PROBLEM: Return the material below in full and exactly.

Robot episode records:
— START —
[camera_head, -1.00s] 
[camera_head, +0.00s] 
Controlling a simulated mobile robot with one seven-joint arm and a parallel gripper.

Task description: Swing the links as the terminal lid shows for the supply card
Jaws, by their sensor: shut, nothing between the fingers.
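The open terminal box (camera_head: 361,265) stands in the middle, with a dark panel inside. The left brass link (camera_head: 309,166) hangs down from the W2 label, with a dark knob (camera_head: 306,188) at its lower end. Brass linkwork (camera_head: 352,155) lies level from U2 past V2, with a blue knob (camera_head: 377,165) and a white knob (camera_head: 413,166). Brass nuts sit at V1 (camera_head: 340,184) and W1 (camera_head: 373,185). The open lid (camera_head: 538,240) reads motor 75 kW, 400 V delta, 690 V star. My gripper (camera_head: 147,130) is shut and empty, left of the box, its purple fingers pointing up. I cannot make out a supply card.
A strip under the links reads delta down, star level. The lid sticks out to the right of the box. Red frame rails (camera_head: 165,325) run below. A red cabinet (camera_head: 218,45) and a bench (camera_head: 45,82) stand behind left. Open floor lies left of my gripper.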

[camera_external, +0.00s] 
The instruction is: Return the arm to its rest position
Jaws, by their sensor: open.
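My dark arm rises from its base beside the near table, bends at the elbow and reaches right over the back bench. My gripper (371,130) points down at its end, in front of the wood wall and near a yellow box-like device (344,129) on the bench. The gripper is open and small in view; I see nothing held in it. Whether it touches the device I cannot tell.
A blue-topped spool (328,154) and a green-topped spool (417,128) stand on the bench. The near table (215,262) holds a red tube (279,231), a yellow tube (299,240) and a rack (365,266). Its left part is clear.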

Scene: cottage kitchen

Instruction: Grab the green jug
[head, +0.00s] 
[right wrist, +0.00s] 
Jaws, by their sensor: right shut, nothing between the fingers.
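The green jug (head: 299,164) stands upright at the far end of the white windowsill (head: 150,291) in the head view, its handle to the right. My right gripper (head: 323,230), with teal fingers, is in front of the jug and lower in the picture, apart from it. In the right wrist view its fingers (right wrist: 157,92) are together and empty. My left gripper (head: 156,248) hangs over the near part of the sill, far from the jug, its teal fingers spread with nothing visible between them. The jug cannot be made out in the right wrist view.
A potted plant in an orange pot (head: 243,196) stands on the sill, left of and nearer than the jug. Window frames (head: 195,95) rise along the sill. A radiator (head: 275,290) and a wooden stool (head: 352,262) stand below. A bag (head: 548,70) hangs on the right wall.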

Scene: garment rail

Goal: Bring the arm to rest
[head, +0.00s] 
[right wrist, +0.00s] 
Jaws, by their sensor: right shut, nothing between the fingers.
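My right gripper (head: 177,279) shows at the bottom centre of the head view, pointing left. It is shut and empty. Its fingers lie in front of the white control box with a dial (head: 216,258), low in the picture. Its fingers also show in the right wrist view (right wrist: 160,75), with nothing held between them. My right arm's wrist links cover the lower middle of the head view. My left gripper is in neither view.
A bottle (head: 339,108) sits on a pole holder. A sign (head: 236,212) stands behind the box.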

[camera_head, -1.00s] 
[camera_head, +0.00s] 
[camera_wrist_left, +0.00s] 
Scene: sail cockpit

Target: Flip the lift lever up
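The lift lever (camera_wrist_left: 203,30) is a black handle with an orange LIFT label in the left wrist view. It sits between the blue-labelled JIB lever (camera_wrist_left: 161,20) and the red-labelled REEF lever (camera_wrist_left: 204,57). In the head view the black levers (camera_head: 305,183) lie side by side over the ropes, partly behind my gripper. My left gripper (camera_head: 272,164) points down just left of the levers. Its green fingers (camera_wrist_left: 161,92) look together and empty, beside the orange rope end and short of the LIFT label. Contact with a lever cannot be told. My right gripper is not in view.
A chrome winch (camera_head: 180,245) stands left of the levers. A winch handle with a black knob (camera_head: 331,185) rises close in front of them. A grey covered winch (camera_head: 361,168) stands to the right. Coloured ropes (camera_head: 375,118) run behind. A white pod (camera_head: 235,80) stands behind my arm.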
— END —
THE RESULT:
[camera_head, -1.00s] 
[camera_head, +0.00s] 
Controlling a simulated mobile robot with one seven-joint arm and a parallel gripper.

Task description: Swing the links as the terminal lid shows for the supply card
Jaws, by their sensor: shut, nothing between the fingers.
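The open terminal box (camera_head: 361,265) stands in the middle, with a dark panel inside. The left brass link (camera_head: 309,166) hangs down from the W2 label, with a dark knob (camera_head: 306,188) at its lower end. Brass linkwork (camera_head: 352,155) lies level from U2 past V2, with a blue knob (camera_head: 377,165) and a white knob (camera_head: 413,166). Brass nuts sit at V1 (camera_head: 340,184) and W1 (camera_head: 373,185). The open lid (camera_head: 538,240) reads motor 75 kW, 400 V delta, 690 V star. My gripper (camera_head: 147,130) is shut and empty, left of the box, its purple fingers pointing up. I cannot make out a supply card.
A strip under the links reads delta down, star level. The lid sticks out to the right of the box. Red frame rails (camera_head: 165,325) run below. A red cabinet (camera_head: 218,45) and a bench (camera_head: 45,82) stand behind left. Open floor lies left of my gripper.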

[camera_external, +0.00s] 
The instruction is: Return the arm to its rest position
Jaws, by their sensor: open.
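My dark arm rises from its base beside the near table, bends at the elbow and reaches right over the back bench. My gripper (371,130) points down at its end, in front of the wood wall and near a yellow box-like device (344,129) on the bench. The gripper is open and small in view; I see nothing held in it. Whether it touches the device I cannot tell.
A blue-topped spool (328,154) and a green-topped spool (417,128) stand on the bench. The near table (215,262) holds a red tube (279,231), a yellow tube (299,240) and a rack (365,266). Its left part is clear.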

Scene: cottage kitchen

Instruction: Grab the green jug
[head, +0.00s] 
[right wrist, +0.00s] 
Jaws, by their sensor: right shut, nothing between the fingers.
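The green jug (head: 299,164) stands upright at the far end of the white windowsill (head: 150,291) in the head view, its handle to the right. My right gripper (head: 323,230), with teal fingers, is in front of the jug and lower in the picture, apart from it. In the right wrist view its fingers (right wrist: 157,92) are together and empty. My left gripper (head: 156,248) hangs over the near part of the sill, far from the jug, its teal fingers spread with nothing visible between them. The jug cannot be made out in the right wrist view.
A potted plant in an orange pot (head: 243,196) stands on the sill, left of and nearer than the jug. Window frames (head: 195,95) rise along the sill. A radiator (head: 275,290) and a wooden stool (head: 352,262) stand below. A bag (head: 548,70) hangs on the right wall.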

Scene: garment rail

Goal: Bring the arm to rest
[head, +0.00s] 
[right wrist, +0.00s] 
Jaws, by their sensor: right shut, nothing between the fingers.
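My right gripper (head: 177,279) shows at the bottom centre of the head view, pointing left. It is shut and empty. Its fingers lie in front of the white control box with a dial (head: 216,258), low in the picture. Its fingers also show in the right wrist view (right wrist: 160,75), with nothing held between them. My right arm's wrist links cover the lower middle of the head view. My left gripper is in neither view.
A bottle (head: 339,108) sits on a pole holder. A sign (head: 236,212) stands behind the box.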

[camera_head, -1.00s] 
[camera_head, +0.00s] 
[camera_wrist_left, +0.00s] 
Scene: sail cockpit

Target: Flip the lift lever up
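The lift lever (camera_wrist_left: 203,30) is a black handle with an orange LIFT label in the left wrist view. It sits between the blue-labelled JIB lever (camera_wrist_left: 161,20) and the red-labelled REEF lever (camera_wrist_left: 204,57). In the head view the black levers (camera_head: 305,183) lie side by side over the ropes, partly behind my gripper. My left gripper (camera_head: 272,164) points down just left of the levers. Its green fingers (camera_wrist_left: 161,92) look together and empty, beside the orange rope end and short of the LIFT label. Contact with a lever cannot be told. My right gripper is not in view.
A chrome winch (camera_head: 180,245) stands left of the levers. A winch handle with a black knob (camera_head: 331,185) rises close in front of them. A grey covered winch (camera_head: 361,168) stands to the right. Coloured ropes (camera_head: 375,118) run behind. A white pod (camera_head: 235,80) stands behind my arm.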

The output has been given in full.